DIRECTIONS →
Identify each line in the records below that contains the word "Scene", and copy it.

# START OF EXERCISE MATERIAL

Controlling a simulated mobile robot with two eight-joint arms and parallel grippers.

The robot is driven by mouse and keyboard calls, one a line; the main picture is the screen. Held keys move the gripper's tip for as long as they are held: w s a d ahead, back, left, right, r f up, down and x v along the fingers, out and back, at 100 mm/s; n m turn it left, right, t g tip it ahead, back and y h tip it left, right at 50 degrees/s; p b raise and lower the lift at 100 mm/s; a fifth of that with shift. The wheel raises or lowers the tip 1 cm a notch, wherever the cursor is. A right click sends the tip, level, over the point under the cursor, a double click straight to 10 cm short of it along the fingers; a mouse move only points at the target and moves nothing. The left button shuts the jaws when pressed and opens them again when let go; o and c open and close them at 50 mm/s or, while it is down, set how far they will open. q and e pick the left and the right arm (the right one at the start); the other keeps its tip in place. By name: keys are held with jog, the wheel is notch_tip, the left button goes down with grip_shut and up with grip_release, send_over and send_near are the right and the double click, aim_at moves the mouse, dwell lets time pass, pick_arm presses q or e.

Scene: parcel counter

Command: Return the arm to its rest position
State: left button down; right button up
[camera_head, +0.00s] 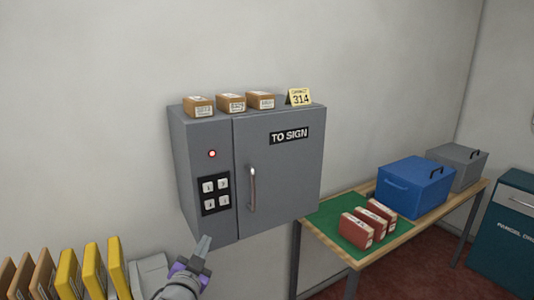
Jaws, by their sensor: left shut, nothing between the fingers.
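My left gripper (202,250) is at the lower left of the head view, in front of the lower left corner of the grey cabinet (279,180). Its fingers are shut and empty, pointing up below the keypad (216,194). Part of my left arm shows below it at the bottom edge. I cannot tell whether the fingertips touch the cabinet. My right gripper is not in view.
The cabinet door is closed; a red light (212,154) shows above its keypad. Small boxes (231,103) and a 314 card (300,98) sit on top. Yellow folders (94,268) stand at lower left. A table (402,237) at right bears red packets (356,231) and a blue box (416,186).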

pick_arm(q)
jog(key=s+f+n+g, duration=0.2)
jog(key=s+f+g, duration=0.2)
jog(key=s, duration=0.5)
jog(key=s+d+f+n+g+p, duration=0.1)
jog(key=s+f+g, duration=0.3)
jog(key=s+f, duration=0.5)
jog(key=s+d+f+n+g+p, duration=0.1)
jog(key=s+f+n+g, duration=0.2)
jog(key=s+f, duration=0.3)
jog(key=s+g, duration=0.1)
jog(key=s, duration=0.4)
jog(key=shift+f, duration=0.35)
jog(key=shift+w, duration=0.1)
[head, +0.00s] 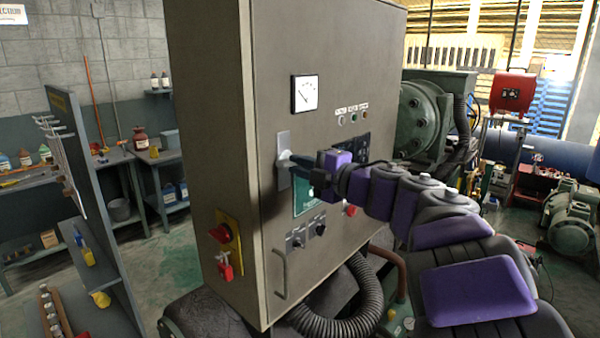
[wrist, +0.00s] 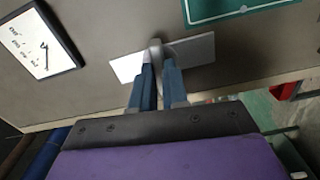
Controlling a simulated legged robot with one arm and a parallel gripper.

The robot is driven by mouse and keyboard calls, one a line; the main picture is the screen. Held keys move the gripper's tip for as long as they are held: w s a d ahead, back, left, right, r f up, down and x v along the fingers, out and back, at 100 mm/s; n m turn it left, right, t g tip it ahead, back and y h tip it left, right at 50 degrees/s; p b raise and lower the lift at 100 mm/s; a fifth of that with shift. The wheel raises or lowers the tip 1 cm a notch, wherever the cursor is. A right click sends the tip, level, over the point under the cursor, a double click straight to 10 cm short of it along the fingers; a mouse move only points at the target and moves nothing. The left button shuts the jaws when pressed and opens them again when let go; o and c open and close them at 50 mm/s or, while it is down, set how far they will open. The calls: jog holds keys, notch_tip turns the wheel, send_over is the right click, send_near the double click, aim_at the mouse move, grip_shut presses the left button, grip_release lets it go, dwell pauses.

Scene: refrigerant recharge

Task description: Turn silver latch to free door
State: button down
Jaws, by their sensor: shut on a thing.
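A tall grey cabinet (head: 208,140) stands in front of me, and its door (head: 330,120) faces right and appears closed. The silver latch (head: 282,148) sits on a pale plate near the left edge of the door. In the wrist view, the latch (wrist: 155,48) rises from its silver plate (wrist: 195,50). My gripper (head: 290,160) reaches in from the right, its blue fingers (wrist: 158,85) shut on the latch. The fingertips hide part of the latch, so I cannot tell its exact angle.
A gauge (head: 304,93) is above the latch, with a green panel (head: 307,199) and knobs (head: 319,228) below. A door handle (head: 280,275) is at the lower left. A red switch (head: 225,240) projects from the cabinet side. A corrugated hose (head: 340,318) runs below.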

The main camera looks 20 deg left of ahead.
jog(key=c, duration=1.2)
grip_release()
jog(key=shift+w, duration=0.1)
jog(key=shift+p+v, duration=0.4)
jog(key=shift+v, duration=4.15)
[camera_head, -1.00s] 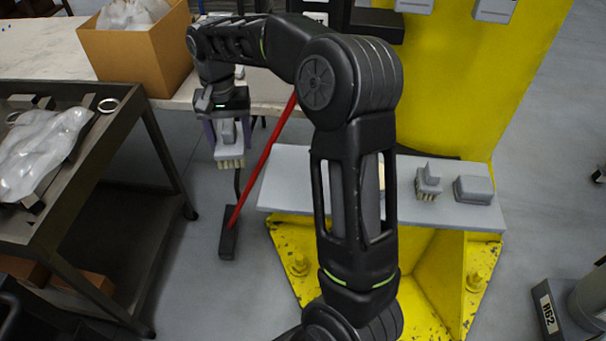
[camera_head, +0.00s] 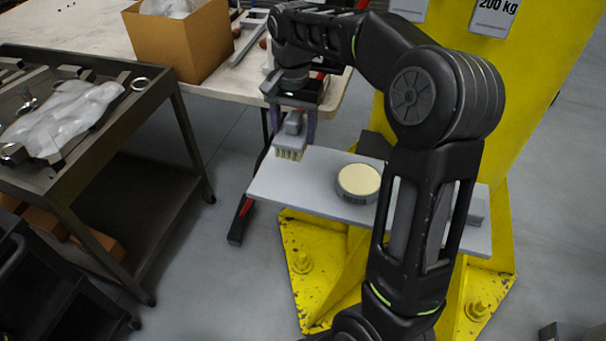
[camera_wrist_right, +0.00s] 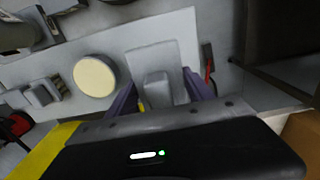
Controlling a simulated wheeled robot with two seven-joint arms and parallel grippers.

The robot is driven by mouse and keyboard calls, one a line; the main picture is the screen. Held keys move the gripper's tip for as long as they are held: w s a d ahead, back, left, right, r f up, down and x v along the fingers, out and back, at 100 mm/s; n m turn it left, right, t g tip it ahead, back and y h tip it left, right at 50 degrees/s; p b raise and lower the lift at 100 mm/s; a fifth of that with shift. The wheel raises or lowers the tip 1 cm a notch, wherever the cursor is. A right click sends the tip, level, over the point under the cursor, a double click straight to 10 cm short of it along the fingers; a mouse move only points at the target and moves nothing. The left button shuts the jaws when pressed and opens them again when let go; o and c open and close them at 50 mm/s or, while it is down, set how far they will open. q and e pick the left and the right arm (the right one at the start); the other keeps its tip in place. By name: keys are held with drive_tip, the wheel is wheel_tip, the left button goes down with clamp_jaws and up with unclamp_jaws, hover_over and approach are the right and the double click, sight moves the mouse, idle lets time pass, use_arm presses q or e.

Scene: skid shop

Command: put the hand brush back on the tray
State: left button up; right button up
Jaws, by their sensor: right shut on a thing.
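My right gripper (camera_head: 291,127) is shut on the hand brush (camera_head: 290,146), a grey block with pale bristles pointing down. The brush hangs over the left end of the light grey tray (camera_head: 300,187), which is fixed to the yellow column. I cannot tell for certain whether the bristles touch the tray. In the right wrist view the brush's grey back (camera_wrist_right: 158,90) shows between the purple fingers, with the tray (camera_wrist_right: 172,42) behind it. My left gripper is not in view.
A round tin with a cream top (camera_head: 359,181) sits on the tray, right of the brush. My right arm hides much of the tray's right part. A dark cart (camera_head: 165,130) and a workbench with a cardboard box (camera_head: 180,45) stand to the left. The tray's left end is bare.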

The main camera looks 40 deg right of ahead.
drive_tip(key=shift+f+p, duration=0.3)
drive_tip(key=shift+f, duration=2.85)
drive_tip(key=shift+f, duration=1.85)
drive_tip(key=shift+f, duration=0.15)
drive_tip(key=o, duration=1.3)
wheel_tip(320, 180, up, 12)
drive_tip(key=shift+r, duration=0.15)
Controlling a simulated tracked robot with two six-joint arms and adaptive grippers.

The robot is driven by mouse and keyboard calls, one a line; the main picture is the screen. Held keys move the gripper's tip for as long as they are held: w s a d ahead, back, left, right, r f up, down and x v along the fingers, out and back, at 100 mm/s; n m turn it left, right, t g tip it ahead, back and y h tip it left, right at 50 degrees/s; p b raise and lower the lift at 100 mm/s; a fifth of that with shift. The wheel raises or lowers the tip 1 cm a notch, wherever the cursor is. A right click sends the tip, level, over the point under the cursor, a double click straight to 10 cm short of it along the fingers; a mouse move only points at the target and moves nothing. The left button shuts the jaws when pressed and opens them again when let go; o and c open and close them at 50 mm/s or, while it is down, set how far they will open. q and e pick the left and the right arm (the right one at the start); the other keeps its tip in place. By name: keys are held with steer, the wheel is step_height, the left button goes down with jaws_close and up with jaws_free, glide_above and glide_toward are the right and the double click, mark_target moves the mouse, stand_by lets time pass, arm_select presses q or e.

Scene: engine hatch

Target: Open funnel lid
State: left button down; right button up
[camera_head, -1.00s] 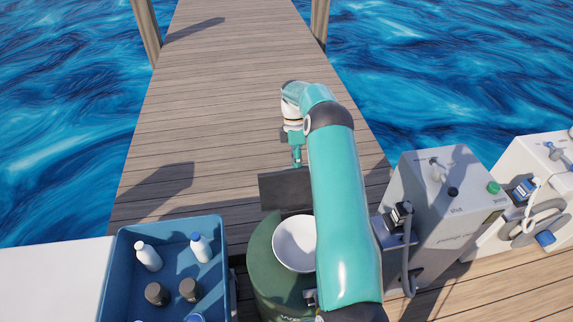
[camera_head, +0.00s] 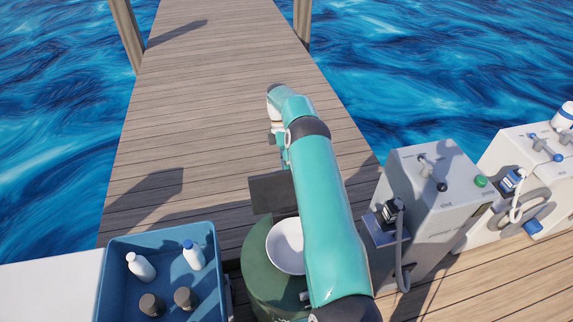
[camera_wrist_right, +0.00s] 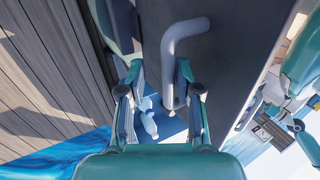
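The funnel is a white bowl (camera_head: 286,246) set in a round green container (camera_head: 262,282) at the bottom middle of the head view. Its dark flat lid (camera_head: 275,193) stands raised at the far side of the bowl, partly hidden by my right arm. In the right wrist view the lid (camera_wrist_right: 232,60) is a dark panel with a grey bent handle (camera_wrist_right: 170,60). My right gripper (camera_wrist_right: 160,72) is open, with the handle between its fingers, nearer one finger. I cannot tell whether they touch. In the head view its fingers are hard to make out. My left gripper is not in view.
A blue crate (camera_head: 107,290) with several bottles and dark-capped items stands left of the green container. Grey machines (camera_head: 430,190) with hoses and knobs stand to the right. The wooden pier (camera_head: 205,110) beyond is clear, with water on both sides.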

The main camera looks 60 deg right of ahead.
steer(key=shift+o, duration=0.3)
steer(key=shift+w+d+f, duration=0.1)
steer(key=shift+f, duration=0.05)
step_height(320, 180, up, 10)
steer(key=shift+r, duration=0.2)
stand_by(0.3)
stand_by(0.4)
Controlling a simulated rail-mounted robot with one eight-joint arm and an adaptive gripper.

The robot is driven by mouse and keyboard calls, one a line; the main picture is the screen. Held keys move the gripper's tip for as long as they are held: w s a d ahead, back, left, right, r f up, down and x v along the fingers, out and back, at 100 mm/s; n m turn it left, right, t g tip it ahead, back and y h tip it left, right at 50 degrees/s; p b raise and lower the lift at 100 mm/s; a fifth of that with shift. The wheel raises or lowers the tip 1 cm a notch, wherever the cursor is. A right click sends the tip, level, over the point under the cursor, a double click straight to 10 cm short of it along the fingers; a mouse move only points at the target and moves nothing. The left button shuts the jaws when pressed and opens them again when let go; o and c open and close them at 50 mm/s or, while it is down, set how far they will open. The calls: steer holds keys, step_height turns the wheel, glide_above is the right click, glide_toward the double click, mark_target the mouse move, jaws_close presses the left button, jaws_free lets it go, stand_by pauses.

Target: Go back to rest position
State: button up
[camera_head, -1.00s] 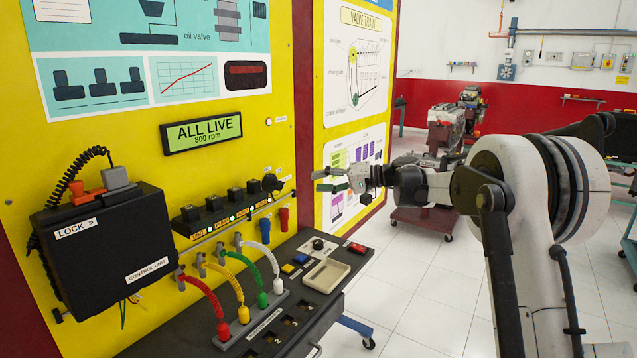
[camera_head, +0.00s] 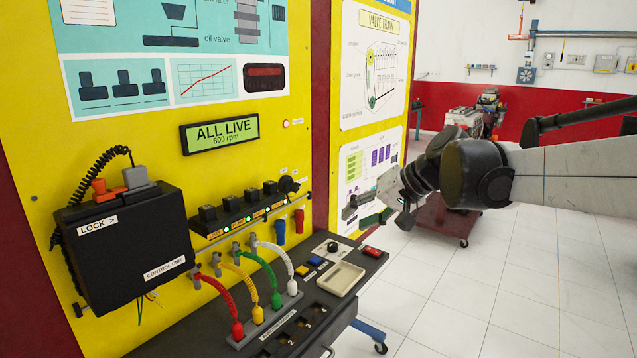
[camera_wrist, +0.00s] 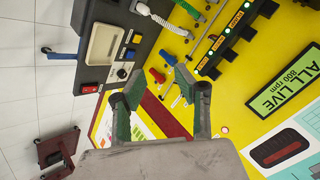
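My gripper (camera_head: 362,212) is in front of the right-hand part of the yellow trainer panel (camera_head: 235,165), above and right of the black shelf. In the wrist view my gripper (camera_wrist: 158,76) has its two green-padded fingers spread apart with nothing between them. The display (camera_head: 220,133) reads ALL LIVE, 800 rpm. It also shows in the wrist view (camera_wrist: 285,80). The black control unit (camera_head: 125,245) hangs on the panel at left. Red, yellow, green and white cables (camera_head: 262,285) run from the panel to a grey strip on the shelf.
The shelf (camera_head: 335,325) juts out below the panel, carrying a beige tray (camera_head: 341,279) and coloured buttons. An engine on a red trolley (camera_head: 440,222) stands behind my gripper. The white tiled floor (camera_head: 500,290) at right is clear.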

# END OF EXERCISE MATERIAL

TASK OUTPUT →
Scene: parcel counter
Scene: refrigerant recharge
Scene: skid shop
Scene: engine hatch

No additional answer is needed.